_WORK REQUIRED_
Transcribe all of the material below word for word and leave out its pictures.

_DATASET EXCERPTS_
▼

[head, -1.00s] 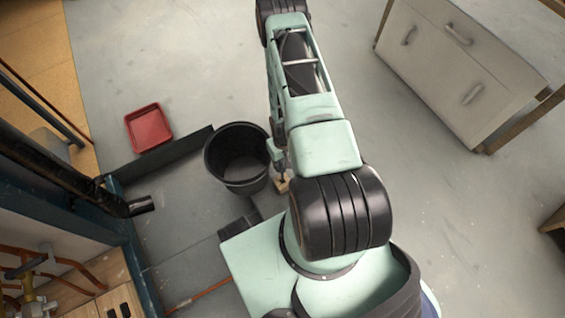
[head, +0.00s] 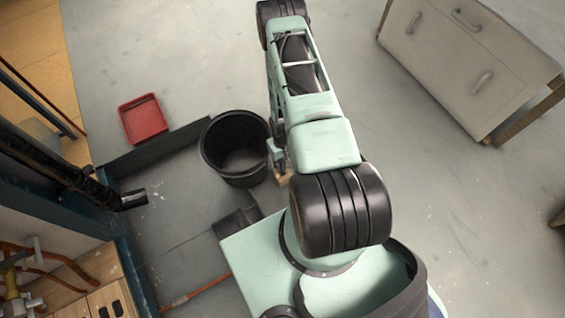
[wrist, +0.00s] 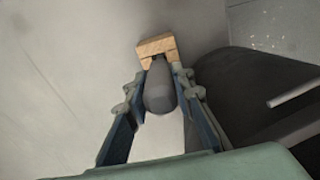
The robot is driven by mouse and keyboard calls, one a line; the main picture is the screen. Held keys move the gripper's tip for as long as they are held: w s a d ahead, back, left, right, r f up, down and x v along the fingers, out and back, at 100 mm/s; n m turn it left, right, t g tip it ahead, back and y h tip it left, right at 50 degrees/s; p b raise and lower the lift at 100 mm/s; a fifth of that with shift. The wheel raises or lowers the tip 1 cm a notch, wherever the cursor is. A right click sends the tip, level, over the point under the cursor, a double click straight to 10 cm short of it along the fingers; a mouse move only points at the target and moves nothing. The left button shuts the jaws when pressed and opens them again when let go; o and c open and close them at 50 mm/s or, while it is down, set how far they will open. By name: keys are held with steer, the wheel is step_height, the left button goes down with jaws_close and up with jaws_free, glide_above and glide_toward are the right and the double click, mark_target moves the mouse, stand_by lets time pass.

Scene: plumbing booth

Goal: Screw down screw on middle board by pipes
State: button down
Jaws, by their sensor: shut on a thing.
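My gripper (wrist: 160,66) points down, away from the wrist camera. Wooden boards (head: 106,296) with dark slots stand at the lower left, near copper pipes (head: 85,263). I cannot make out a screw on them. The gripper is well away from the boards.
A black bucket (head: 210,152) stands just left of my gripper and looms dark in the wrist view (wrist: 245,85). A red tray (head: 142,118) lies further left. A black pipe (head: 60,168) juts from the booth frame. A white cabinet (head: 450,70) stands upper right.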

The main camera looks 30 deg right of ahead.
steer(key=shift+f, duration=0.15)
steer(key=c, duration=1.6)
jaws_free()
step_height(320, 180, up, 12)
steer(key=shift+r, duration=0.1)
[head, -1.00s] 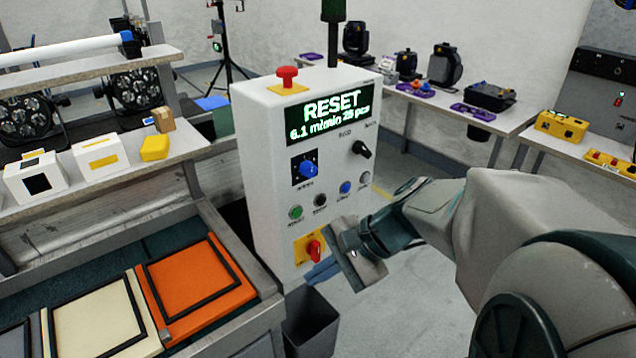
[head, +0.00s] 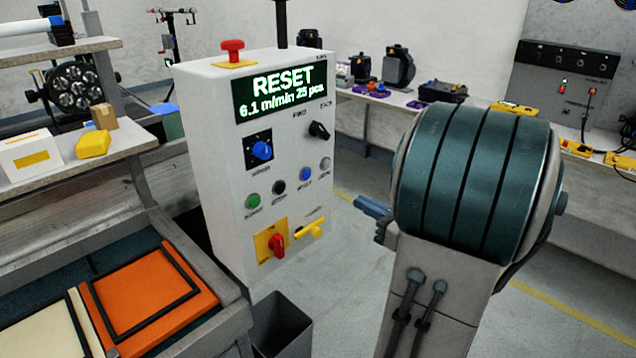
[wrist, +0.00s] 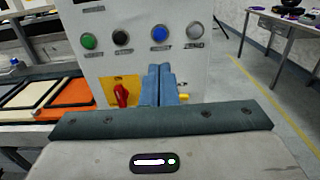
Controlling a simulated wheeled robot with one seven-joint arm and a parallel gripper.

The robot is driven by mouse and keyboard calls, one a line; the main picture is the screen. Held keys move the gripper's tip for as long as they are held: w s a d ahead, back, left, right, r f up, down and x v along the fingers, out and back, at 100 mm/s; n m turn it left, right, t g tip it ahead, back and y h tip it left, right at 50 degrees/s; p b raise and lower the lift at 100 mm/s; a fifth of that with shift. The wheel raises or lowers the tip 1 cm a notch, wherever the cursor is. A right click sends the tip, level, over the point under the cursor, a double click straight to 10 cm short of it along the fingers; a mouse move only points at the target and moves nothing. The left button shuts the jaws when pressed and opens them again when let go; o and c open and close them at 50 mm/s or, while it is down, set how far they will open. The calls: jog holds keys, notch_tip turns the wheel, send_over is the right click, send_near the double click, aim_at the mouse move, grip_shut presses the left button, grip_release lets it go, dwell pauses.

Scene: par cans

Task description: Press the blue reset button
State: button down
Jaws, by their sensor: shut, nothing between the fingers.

▲

_SOLUTION TO THE EXERCISE_
[head, -1.00s] 
[head, +0.00s] 
[wrist, +0.00s] 
The robot is driven by mouse and keyboard calls, one a line; the main picture is the screen. Held keys move the gripper's tip for as long as they are held: w s a d ahead, back, left, right, r f up, down and x v along the fingers, out and back, at 100 mm/s; n m turn it left, right, t g tip it ahead, back and y h tip it left, right at 50 degrees/s; p b raise and lower the lift at 100 mm/s; a fifth of that with shift. The wheel raises or lowers the tip 1 cm a notch, wherever the cursor is. A right click sends the tip, level, over the point under the cursor, a double click straight to 10 cm short of it along the fingers; a mouse move only points at the target and moves nothing. The left button shuts the jaws when pressed and opens them again when let go; o and c open and close them at 50 mm/s or, while it is down, set how far they will open. By name: keys are held with steer, the wheel is step_height, the left button goes down with jaws_close and up with jaws_free, glide_above and glide_toward are the right and the double click, mark_target moves the mouse, stand_by lets time pass.

Scene: plumbing booth

Goal: Screw down screw on middle board by pipes
State: button down
Jaws, by their sensor: shut on a thing.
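My gripper (wrist: 160,66) points down, away from the wrist camera. Wooden boards (head: 106,296) with dark slots stand at the lower left, near copper pipes (head: 85,263). I cannot make out a screw on them. The gripper is well away from the boards.
A black bucket (head: 210,152) stands just left of my gripper and looms dark in the wrist view (wrist: 245,85). A red tray (head: 142,118) lies further left. A black pipe (head: 60,168) juts from the booth frame. A white cabinet (head: 450,70) stands upper right.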

The main camera looks 30 deg right of ahead.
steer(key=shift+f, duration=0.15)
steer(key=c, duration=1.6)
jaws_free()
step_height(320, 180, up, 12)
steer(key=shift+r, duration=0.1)
[head, -1.00s] 
[head, +0.00s] 
[wrist, +0.00s] 
Controlling a simulated wheeled robot with one seven-joint arm and a parallel gripper.

The robot is driven by mouse and keyboard calls, one a line; the main picture is the screen. Held keys move the gripper's tip for as long as they are held: w s a d ahead, back, left, right, r f up, down and x v along the fingers, out and back, at 100 mm/s; n m turn it left, right, t g tip it ahead, back and y h tip it left, right at 50 degrees/s; p b raise and lower the lift at 100 mm/s; a fifth of that with shift. The wheel raises or lowers the tip 1 cm a notch, wherever the cursor is. A right click sends the tip, level, over the point under the cursor, a double click straight to 10 cm short of it along the fingers; a mouse move only points at the target and moves nothing. The left button shuts the jaws when pressed and opens them again when let go; o and c open and close them at 50 mm/s or, while it is down, set how far they will open. The calls: jog holds keys, notch_tip turns the wheel, send_over is the right click, send_near the double click, aim_at the mouse move, grip_shut presses the left button, grip_release lets it go, dwell pauses.

Scene: par cans

Task description: Press the blue reset button
State: button down
Jaws, by their sensor: shut, nothing between the fingers.

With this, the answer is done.